Back at the hotel, I still needed to pack in preparation for our early departure in the morning. So I ran the bath tub while I packed, had a nice, hot bath, and collapsed into bed. We were leaving for the airport at 7 am, and I was ready to go home.
Oh, and as for the decision … I chose Thetford Academy. I’m not sure I can rationally explain it, though I have rationalized it. Both schools seemed like they would give me plenty of support and would be great places to teach. Thetford had a few more things going for it though: firstly, they seemed genuinely enthusiastic about having me teach both math and English; secondly, they already had a sizable contingent of Lakehead teachers there.
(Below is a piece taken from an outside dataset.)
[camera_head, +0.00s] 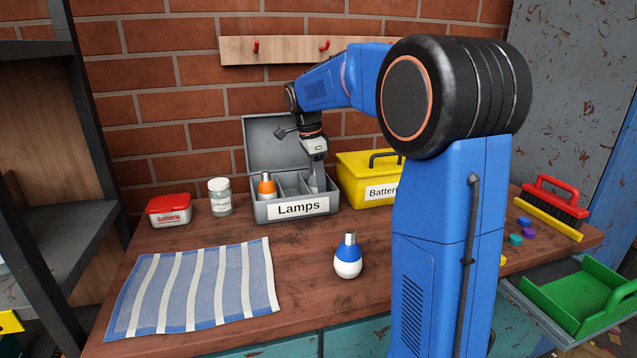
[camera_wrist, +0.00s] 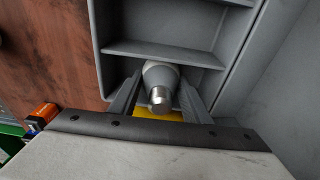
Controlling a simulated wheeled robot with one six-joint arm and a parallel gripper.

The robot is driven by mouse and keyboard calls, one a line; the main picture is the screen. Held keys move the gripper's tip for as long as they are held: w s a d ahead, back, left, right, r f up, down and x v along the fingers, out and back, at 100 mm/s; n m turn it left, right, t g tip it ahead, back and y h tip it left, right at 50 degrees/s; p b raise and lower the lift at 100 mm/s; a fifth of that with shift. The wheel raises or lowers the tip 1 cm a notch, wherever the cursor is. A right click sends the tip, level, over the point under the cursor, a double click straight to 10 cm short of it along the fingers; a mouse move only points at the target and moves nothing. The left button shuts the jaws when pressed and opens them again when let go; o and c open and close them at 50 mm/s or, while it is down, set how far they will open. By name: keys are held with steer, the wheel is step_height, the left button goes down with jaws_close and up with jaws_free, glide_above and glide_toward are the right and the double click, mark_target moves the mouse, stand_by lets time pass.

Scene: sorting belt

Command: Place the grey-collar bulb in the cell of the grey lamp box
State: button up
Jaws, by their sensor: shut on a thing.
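The grey lamp box (camera_head: 262,211), labelled Lamps, stands open at the back of the bench, its lid leaning up behind. An orange-collar bulb (camera_head: 266,186) stands in its left cell. My gripper (camera_head: 316,182) points down into the box's right end. In the wrist view my gripper (camera_wrist: 158,98) is shut on the grey-collar bulb (camera_wrist: 162,76), its metal base towards the camera. The bulb is at the end cell, beside a divider (camera_wrist: 165,54). I cannot tell whether it touches the cell floor. The head view mostly hides this bulb.
A yellow battery box (camera_head: 360,184) stands right beside the lamp box. A blue-collar bulb (camera_head: 348,257) stands on the bench in front, near a striped cloth (camera_head: 196,288). A jar (camera_head: 220,197) and red tin (camera_head: 169,210) stand left. A red brush (camera_head: 551,203) lies right.

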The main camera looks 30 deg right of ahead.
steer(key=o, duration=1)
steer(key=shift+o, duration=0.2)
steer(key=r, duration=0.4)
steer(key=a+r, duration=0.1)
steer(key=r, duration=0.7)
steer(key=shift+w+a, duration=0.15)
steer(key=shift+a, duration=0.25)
The students at Thetford would be tougher, in terms of classroom management, and I will be honest that this is a source of trepidation for me—my last practicum had a tough class, and I’m still not sure how good I am at confronting such issues. I could have gone the easier route and worked at Ken Stimpson, where such issues seemed fewer. Indeed, that was the kind of school I hoped for when I came over for the iday in the first place … but Thetford changed that. They communicated an effort to break students out of their isolation and get them to think about the wider world, get them to go off to post-secondary education and do great things. Anyone with a brain could teach the motivated, willing students at Ken Stimpson. At Thetford, I can make more of a difference. I don’t know yet whether I’m an amazing teacher or merely a good one, but I do know that I have plenty of passion and enthusiasm, both for my subjects and for learning in general. I can share that with my students, and maybe I can inspire them to aspire. That’s why I want to teach, after all; I might as well choose an environment where such passion is most needed.